By the time I’d got myself showered, packed, eaten a banana for breakfast and was ready to leave the flat it was 12:30 in the afternoon. Over the breakfast cup of tea, Cori and I had both commented on how nice the weather was and what a pleasant day it would be for my hitchhiking attempts. The sun was shining and the snow on the rooftops was starting to melt. Cori left the flat with me, on her way to the American Embassy to print some documents, and as we walked down the street huge flakes of snow were falling from the sky, obviously being blown from the rooftops by the wind that was picking up.

Wrong!

The snowflakes turned out to be fresh from the heavens. It was a classic case of “commentator’s curse”. By talking about how nice the weather was, it was inevitable that it would all of a sudden turn bad. The snow was falling like nobody’s business, massive flakes, and was settling on the ground quickly. People looked at the idiot without a coat.

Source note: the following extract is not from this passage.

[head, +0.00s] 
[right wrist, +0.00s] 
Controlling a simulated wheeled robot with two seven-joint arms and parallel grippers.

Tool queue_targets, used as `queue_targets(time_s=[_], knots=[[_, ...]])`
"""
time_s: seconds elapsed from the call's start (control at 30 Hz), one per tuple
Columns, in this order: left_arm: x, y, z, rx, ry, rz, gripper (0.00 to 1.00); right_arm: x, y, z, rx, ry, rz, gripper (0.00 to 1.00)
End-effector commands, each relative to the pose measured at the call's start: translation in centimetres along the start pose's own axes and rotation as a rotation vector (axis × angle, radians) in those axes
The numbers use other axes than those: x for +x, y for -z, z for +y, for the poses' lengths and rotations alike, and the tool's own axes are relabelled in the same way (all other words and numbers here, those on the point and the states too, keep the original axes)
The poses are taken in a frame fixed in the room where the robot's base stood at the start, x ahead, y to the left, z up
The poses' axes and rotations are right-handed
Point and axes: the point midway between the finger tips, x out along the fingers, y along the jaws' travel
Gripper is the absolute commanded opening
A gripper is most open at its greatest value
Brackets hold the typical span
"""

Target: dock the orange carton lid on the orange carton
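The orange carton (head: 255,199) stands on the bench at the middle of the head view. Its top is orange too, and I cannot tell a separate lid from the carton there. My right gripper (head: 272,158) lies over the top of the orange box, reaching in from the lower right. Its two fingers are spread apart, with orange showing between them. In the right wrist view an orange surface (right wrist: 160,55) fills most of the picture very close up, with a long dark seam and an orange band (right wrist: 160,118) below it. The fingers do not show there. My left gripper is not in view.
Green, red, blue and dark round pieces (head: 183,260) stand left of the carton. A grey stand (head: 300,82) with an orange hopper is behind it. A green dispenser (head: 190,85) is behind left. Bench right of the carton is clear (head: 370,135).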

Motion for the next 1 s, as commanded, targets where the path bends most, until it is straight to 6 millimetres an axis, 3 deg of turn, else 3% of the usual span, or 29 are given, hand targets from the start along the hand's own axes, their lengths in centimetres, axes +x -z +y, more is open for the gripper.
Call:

This idiot kept his eyes to the ground, embarrassed by his own stupidity.

I took the trolley bus to the final stop, then walked for another 15-20 minutes trying to find the spot I’d been told about by Cori’s hitchhiking friend. My feet were already soaking, and I slipped twice in the slush. The spot I needed was the entrance to the motorway, and I knew I was in the right place when I spotted a middle-aged scruffy-looking bloke standing with his thumb out. I stood near to him, but not too close, and took out my home-made sign on which I’d written ‘LV’ meaning that I wanted to go to Latvia. It was 2:05pm when I started.

After about 20 minutes of standing in the freezing cold, getting buried by the snow, and being splashed with brown water by every lorry that sped past, the middle-aged guy gave up and left the scene. I wasn’t alone for long. Five minutes later, walking up the road towards me, I spotted a little peroxide-blonde girl, possibly ‘working’. I knew she would be trouble. The first thing she did to piss me off was take up her spot about five metres in front of me, basically jumping the queue of one that I had formed for a lift. The second thing she did, which I knew was going to happen but that still infuriated me, was get picked up by a lorry driver after standing with her thumb out for less than a minute. That part I could understand. Lorry drivers like peroxide-blonde girls that look like sluts.

What I found rather distasteful, though, was that both she and the driver felt the need to laugh at me as they drove off. A laugh that said, “Do you really expect to get picked up looking like a drowned rat? A drowned male rat!”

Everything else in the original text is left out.